Request: Retype each line of the material exactly, please, skipping any picture in it.
___ Dataset content ___
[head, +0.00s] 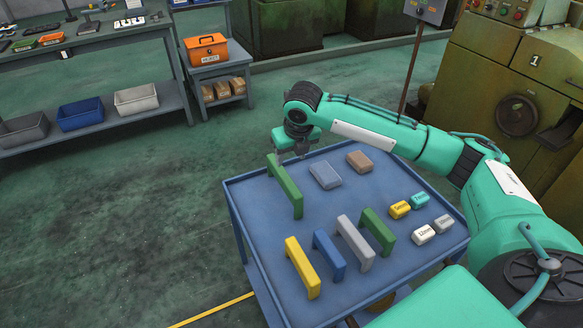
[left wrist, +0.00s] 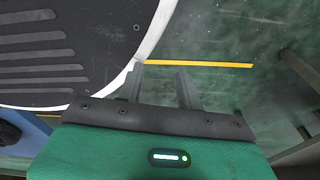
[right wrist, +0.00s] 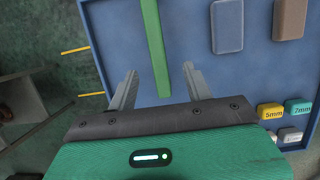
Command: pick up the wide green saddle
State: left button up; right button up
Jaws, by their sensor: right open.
___
Expected answer:
[head, +0.00s] 
[left wrist, +0.00s] 
[right wrist, +0.00s] 
Command: pick up the wide green saddle
State: left button up; right button up
Jaws, by their sensor: right open.

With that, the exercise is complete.